Le Tribunal de l'Union européenne conclut logiquement au rejet du recours de la France, ce qui entraîne obligatoirement la récupération de l’aide de 220 millions d’euros, ce que la Cour de justice avait déjà imposé à la France au terme d’une procédure en manquement (CJUE 9 juill. 2015, n° C-63/14).
Cette solution est conforme à la jurisprudence antérieure de la Cour de justice.
Trib. UE 1er mars 2017, n° T-366/13
Références
■ Traité sur le fonctionnement de l’Union européenne
Article 106
« 1. Les États membres, en ce qui concerne les entreprises publiques et les entreprises auxquelles ils accordent des droits spéciaux ou exclusifs, n'édictent ni ne maintiennent aucune mesure contraire aux règles des traités, notamment à celles prévues aux articles 18 et 101 à 109 inclus.
2. Les entreprises chargées de la gestion de services d'intérêt économique général ou présentant le caractère d'un monopole fiscal sont soumises aux règles des traités, notamment aux règles de concurrence, dans les limites où l'application de ces règles ne fait pas échec à l'accomplissement en droit ou en fait de la mission particulière qui leur a été impartie. Le développement des échanges ne doit pas être affecté dans une mesure contraire à l'intérêt de l'Union.
3. La Commission veille à l'application des dispositions du présent article et adresse, en tant que de besoin, les directives ou décisions appropriées aux États membres. »

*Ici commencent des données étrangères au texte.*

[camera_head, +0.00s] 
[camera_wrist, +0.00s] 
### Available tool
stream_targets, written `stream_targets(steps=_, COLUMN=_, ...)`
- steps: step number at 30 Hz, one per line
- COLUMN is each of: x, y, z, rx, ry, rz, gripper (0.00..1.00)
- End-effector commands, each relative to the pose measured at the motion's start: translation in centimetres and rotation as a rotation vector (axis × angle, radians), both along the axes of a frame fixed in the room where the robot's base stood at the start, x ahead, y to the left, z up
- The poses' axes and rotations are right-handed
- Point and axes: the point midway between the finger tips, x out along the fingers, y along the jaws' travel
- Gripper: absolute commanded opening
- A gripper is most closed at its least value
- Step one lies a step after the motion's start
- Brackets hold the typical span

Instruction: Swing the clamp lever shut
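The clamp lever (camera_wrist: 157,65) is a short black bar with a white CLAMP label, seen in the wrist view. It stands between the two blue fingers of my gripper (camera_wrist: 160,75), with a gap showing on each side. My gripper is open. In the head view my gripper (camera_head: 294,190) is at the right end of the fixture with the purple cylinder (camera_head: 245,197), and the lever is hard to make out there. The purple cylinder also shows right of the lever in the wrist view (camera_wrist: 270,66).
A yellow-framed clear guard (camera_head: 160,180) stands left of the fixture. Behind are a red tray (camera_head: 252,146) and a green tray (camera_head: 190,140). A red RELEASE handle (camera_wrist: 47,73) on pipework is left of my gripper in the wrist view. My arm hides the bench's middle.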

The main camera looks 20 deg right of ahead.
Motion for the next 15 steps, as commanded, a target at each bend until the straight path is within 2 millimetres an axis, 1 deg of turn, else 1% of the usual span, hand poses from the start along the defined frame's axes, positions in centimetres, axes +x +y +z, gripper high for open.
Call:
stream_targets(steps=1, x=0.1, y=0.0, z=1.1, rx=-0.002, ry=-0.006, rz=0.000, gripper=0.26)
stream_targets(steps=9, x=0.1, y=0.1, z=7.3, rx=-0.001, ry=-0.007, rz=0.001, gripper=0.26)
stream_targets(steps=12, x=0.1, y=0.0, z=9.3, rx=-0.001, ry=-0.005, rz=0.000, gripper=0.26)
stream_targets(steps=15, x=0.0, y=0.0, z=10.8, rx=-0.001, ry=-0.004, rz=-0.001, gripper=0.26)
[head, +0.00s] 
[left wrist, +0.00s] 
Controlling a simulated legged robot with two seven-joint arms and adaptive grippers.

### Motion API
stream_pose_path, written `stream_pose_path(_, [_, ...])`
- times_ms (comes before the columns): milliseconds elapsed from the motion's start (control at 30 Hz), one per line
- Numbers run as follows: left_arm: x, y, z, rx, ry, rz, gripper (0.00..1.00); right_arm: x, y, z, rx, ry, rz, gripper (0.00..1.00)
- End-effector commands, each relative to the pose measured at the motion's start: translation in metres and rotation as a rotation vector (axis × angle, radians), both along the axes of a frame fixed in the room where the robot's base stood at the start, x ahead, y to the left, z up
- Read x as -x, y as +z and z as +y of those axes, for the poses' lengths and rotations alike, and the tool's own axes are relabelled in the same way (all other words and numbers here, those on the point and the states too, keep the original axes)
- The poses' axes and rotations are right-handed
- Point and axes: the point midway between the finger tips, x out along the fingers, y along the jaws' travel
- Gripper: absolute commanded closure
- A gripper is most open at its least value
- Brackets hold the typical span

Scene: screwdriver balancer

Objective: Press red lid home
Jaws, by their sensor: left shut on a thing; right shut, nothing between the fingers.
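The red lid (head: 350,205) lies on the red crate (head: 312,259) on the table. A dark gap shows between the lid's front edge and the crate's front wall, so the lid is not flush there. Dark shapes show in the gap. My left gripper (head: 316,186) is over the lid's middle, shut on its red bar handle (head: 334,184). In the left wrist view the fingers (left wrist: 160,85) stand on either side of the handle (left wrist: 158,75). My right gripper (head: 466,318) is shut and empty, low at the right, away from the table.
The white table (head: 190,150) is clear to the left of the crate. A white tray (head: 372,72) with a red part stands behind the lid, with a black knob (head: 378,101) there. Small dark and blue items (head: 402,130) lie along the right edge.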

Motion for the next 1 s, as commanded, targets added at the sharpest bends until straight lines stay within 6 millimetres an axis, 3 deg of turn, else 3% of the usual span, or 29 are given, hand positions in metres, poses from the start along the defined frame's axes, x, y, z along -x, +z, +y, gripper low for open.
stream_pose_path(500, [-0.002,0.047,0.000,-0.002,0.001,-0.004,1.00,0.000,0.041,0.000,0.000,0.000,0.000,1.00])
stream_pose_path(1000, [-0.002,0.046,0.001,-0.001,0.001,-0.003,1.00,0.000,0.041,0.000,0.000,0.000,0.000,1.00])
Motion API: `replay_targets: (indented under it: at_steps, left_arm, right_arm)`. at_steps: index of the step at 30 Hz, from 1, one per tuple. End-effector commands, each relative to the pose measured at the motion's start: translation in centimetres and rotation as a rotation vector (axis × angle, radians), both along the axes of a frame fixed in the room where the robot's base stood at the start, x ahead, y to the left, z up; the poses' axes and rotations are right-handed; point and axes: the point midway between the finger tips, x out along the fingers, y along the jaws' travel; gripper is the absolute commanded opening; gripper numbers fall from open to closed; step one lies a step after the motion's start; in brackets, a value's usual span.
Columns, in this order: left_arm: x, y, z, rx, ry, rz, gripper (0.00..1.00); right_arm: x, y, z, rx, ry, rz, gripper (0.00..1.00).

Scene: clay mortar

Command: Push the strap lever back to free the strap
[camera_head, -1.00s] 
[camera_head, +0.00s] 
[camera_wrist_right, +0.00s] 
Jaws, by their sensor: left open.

■ CJUE 24 juill. 2003, n° C-280/00 ; AJDA 2003. 1739, note S. Rodrigues ; ibid. 2146, chron. J.-M. Belorgey, S. Gervasoni et C. Lambert ; ibid. 2004. 315, chron. J.-M. Belorgey, S. Gervasoni et C. Lambert ; D. 2003. 2814, note J.-L. Clergerie ; RTD eur. 2004. 33, étude S. Bracq ; Rev. UE 2015. 396, étude C. Guillard ; ibid. 425, étude C. Blumann.
■ CJUE 9 juill. 2015, n° C-63/14 ; AJDA 2015. 1585, chron. E. Broussy, H. Cassagnabère et C. Gänser ; RTD eur. 2016. 675, obs. L. Grard ; Rev. UE 2016. 308, étude A. Cudennec, N. Boillet, O. Curtil, C. de Cet Bertin, G. Guéguen-Hallouët et M. Taillens ; ibid. 2017. 53, chron. L. Ayache et C. Michellet.